>>
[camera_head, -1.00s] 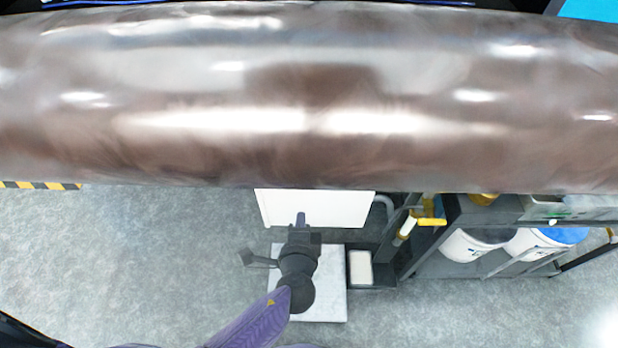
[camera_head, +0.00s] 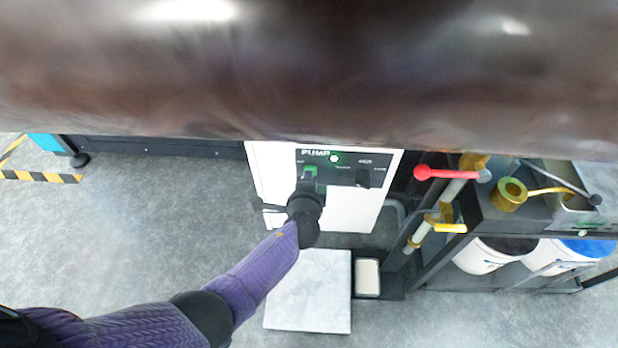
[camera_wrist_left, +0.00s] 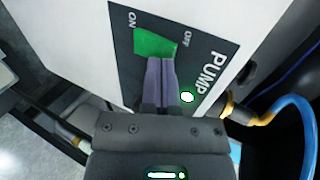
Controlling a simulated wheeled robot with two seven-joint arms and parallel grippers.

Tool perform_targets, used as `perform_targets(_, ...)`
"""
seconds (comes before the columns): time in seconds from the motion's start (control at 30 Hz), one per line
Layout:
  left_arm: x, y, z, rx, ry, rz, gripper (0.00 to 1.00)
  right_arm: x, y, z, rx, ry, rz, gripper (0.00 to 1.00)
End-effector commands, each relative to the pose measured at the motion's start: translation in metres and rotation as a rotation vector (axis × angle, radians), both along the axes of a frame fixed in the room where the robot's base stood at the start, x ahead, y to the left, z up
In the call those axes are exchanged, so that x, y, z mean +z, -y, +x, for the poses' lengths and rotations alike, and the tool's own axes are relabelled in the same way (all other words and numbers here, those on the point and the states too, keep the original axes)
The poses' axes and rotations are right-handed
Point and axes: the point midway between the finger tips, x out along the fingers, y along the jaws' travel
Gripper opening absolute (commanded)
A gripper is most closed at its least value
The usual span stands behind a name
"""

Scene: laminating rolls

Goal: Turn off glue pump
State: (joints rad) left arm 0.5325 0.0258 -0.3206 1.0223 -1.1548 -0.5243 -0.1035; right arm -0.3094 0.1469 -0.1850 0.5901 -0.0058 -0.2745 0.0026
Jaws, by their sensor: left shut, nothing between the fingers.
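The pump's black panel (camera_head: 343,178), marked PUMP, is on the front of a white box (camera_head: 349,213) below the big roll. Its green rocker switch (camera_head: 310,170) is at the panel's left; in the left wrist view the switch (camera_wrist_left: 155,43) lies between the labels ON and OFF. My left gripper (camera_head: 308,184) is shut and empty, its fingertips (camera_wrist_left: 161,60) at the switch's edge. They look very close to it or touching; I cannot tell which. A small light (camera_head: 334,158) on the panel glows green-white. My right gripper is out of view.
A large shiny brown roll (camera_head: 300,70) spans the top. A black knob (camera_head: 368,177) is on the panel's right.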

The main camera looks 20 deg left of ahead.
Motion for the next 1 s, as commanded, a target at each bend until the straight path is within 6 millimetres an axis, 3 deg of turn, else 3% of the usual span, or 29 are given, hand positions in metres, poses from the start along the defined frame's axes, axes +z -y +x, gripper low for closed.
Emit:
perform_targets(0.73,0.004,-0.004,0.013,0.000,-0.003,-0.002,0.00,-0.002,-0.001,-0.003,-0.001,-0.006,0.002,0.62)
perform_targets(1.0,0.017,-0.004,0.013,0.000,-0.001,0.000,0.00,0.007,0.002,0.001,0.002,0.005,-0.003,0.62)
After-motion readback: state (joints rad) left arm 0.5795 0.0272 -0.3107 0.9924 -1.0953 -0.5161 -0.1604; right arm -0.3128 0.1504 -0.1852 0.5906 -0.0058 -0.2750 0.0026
<<
>>
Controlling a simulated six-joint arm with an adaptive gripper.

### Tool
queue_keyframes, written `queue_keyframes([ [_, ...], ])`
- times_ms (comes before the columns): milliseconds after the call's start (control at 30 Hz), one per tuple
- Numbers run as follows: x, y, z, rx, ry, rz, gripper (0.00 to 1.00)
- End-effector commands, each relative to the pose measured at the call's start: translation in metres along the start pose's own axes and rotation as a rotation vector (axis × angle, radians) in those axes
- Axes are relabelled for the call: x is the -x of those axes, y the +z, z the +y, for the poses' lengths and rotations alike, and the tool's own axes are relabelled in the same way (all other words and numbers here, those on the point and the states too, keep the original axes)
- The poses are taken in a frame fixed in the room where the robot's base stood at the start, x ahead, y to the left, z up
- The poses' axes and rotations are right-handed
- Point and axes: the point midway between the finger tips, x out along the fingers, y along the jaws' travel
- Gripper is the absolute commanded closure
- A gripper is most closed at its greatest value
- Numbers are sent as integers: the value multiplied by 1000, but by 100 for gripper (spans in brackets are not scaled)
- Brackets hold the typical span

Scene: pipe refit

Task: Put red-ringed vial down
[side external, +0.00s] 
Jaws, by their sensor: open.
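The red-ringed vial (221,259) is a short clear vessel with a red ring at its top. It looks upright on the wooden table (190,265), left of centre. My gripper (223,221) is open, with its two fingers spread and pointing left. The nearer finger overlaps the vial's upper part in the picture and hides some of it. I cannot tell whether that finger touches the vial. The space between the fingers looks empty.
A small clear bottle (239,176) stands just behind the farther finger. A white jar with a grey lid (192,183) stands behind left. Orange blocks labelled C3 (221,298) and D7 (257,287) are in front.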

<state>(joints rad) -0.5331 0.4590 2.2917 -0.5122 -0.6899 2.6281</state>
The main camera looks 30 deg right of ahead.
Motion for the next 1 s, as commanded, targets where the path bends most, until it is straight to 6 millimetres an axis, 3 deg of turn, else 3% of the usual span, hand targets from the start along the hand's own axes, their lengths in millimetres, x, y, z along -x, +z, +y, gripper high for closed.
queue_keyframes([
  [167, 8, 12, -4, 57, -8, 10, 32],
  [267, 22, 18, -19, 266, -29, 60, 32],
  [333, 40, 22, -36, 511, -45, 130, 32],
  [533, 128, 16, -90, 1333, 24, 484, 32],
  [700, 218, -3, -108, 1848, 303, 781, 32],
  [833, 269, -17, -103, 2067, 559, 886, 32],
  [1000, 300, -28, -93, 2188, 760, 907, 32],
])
<<
INSTRUCTIONS FOR THE TASK –
Begin at the line that has "[camera_head, -1.00s]", stop after the line that has "In the call", and reproduce every line between them exactly and nothing else. Pictures stay out of the copy.

ANSWER –
[camera_head, -1.00s] 
[camera_head, +0.00s] 
[camera_wrist_left, +0.00s] 
Controlling a simulated wheeled robot with two seven-joint arms and parallel grippers.

Tool perform_targets, used as `perform_targets(_, ...)`
"""
seconds (comes before the columns): time in seconds from the motion's start (control at 30 Hz), one per line
Layout:
  left_arm: x, y, z, rx, ry, rz, gripper (0.00 to 1.00)
  right_arm: x, y, z, rx, ry, rz, gripper (0.00 to 1.00)
End-effector commands, each relative to the pose measured at the motion's start: translation in metres and rotation as a rotation vector (axis × angle, radians), both along the axes of a frame fixed in the room where the robot's base stood at the start, x ahead, y to the left, z up
In the call those axes are exchanged, so that x, y, z mean +z, -y, +x, for the poses' lengths and rotations alike, and the tool's own axes are relabelled in the same way (all other words and numbers here, those on the point and the states too, keep the original axes)

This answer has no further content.